┌────────

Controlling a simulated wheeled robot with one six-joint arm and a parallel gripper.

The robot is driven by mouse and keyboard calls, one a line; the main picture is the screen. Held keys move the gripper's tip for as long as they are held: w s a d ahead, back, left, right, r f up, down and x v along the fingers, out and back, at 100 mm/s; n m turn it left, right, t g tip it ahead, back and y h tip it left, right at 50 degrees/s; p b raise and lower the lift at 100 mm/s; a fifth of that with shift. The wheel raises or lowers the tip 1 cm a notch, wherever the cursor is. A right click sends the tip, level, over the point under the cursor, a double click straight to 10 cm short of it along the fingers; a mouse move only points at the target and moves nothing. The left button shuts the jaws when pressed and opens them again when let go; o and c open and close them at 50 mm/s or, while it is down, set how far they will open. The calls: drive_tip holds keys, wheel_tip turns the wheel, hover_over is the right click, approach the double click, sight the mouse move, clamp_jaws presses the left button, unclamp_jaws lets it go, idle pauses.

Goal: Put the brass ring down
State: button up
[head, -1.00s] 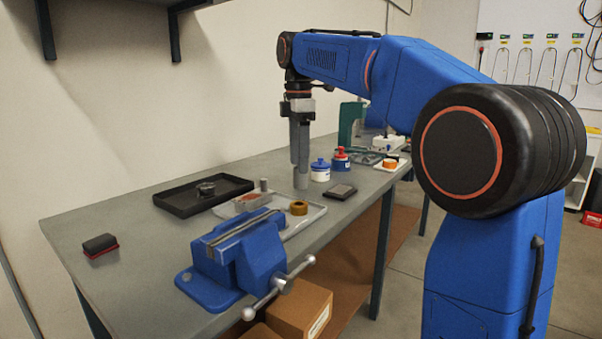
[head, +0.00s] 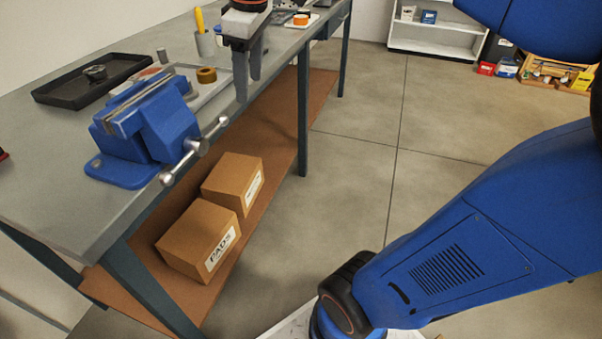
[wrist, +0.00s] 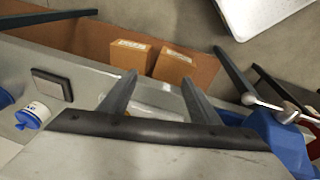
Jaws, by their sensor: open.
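The brass ring (head: 206,75) lies on the right part of a shallow light-grey tray (head: 217,90), behind the blue vise, in the head view. My gripper (head: 248,85) is open and empty, its two fingers pointing down to the right of the ring and apart from it, near the table's front edge. In the wrist view my gripper (wrist: 160,82) shows its two fingers spread with nothing held between them. The ring is mostly hidden behind the gripper body there.
The blue vise (head: 150,125) with its handle stands at the table's front edge. A black tray (head: 60,92) holding a dark round part lies behind it. Cardboard boxes (head: 198,240) sit on the lower shelf. A blue-and-white jar (wrist: 35,113) and a dark flat block (wrist: 52,84) are on the table.

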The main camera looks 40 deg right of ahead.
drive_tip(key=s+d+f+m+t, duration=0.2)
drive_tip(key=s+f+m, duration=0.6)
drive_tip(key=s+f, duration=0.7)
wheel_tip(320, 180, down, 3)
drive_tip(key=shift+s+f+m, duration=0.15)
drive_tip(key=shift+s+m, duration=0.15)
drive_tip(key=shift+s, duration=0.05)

└────────

◆ What to work on: Begin with the line that contains "[head, -1.00s]" and repeat every line through the end of the data, exactly and only those lines, leaving out the pictures.

◆ Reply:
[head, -1.00s] 
[head, +0.00s] 
[wrist, +0.00s] 
Jaws, by their sensor: open.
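The brass ring (head: 206,75) lies on the right part of a shallow light-grey tray (head: 217,90), behind the blue vise, in the head view. My gripper (head: 248,85) is open and empty, its two fingers pointing down to the right of the ring and apart from it, near the table's front edge. In the wrist view my gripper (wrist: 160,82) shows its two fingers spread with nothing held between them. The ring is mostly hidden behind the gripper body there.
The blue vise (head: 150,125) with its handle stands at the table's front edge. A black tray (head: 60,92) holding a dark round part lies behind it. Cardboard boxes (head: 198,240) sit on the lower shelf. A blue-and-white jar (wrist: 35,113) and a dark flat block (wrist: 52,84) are on the table.

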The main camera looks 40 deg right of ahead.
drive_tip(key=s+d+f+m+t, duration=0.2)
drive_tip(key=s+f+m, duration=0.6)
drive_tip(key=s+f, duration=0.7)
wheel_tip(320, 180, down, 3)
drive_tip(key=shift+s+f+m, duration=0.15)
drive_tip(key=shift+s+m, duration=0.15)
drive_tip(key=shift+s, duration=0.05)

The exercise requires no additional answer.